A agressão até na fila do supermercado, por Matê da Luz


A agressão até na fila do supermercado
por Matê da Luz
A campanha da violência corre solta.
Comentário impossível de ser apartidário no atual cenário, mas que eu ingenuamente expressei no meu post anterior e, claro, estimulei a torcida do "é preciso escolher um lado". É óbvio que eu tenho meus princípios e convicções políticas, acontece que aquele foi um texto sobre o que eu, indivíduo, gostaria que acontecesse. Ser chamada de imatura por expressar uma opinião particular diz muito sobre o climão ansiolitico que assola não só o País, por motivos factíveis, mas especialmente as pessoas comuns, numa solução bizarra de que ao agredir o outro, me posiciono e defendo minha causa.
Desculpe, não consigo achar isso normal ou sequer racional de qualquer forma que seja.
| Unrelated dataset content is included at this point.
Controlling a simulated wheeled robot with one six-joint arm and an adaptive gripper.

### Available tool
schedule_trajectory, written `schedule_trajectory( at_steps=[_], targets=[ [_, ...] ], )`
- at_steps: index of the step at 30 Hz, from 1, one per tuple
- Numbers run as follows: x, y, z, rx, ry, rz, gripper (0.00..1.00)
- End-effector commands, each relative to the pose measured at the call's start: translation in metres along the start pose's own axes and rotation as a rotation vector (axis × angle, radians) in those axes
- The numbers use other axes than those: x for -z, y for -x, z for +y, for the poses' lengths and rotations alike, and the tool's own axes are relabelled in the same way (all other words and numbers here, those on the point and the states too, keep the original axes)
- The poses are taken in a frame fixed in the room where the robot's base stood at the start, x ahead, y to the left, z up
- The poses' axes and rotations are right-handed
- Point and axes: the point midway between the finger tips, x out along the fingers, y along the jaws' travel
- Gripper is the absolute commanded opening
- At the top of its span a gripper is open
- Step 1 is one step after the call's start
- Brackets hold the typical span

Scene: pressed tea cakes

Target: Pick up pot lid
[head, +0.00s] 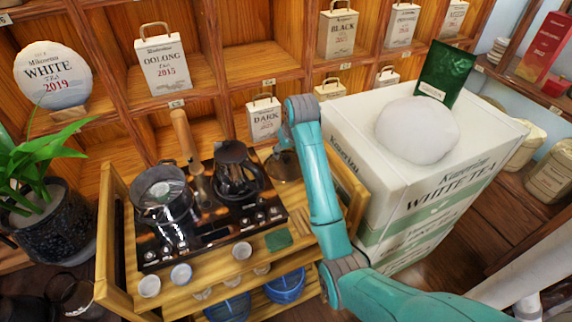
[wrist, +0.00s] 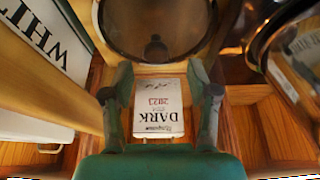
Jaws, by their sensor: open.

Moro em cima de um supermercado, bairro de classe média alta em São Paulo, uma localização privilegiada e, diga-se, bem próxima à Avenida Paulista, palco dos protestos com ou sem hora marcada. Ontem fui comprar um simples pãozinho no comecinho da noite, quando a manifestação na avenida começava a tomar forma. Estava na fila e adentrou o mercado uma mãe com um bebê de colo. Ela vestia uma camiseta vermelha. O bebê chorava muito. Ela pediu abrigo ao segurança do mercado, "moço, estou sendo praticamente apedrejada na rua, estou com medo por causa do nenê", como se fosse preciso uma justificativa que envolvesse algo tão emocional quanto um bebê num contexto de agressão verbal.
O guarda, esperto, lançou: "entra aí, dona, finge que está comprando alguma coisa ali no fundo da loja, assim não enxergam a senhora". E ela foi.
Da fila, lancei um "afe, que situação!" ao que, prontamente, a mocinha atrás de mim respondeu: "claro, né, ela é louca, petista andando pela rua com nenê de colo, tá pedindo pra apanhar". Olha, tenho me contido absurdamente nestas discussões que tomaram conta da cabeça e coraçãozinho magoado de governo/oposição, primeiro porque meu sangue é quente e segundo porque, enfim, a troca, premissa básica pra qualquer relação, está esquecida quando o assunto é política. Agredir para defender, lembra? Prefiro evitar.
Mas a reação violenta da moça da fila contra a moça com o bebê fez aflorar em mim uma enorme vontade de questionar o funiocnamento daquela mentalidade. Perguntei: "você aconhece?". Ela: não. "Como sabe que ela é petista?". Ah, só pode, né? Está de vermelho!!!
ESTÁ DE VERMELHO foi o argumento usado pela pessoa que concordava e achava correto que uma outra mulher que passava na rua fosse agredida. Agora eu já nem pensava no bebê, ela podia estar sem bebê que o nível de revolta e absurdo que eu sentia estava alto demais pra calar.
"Você já pensou se ela apanha, desmaia e, na carteira dela, a gente encontre um santinho do Aécio?" - a voz levanta: "Querida, hoje em dia quem defende o País não usa uma roupa dessas e sai na rua impune. Chega de impunidade!". Pensei que ela gritaria ESPAAAAAAAAAAAAAAARTA e sairia correndo pelos corredores do supermercado, mas isso foi um claro devaneio. Ela estava sozinha e, sozinha, uma voz desta não surte muito efeito.
Imediatamente, a mocinha querida me pergunta se eu sou petista, "só pode ser, defendendo a tal democracia onde ladrão, analfabeto e uma burra representa as mulheres na presidência". Só ri. Ri muito, ri alto, um pouco aflita em receber os ovos que ela carregava nos braços, um pouco mais assustada em compartilhar visão política no atual cenário.
Ri pra não chorar. É absurdamente triste quando uma pessoa tem que pensar em tanta coisa relevante na vida real e uma destas coisas passa a ser a cor da roupa, elemento fundamental pra determinar uma escolha que, vá lá, deveria ser íntima e não passe livre pra ser maltratada no meio da rua, com um bebê no colo.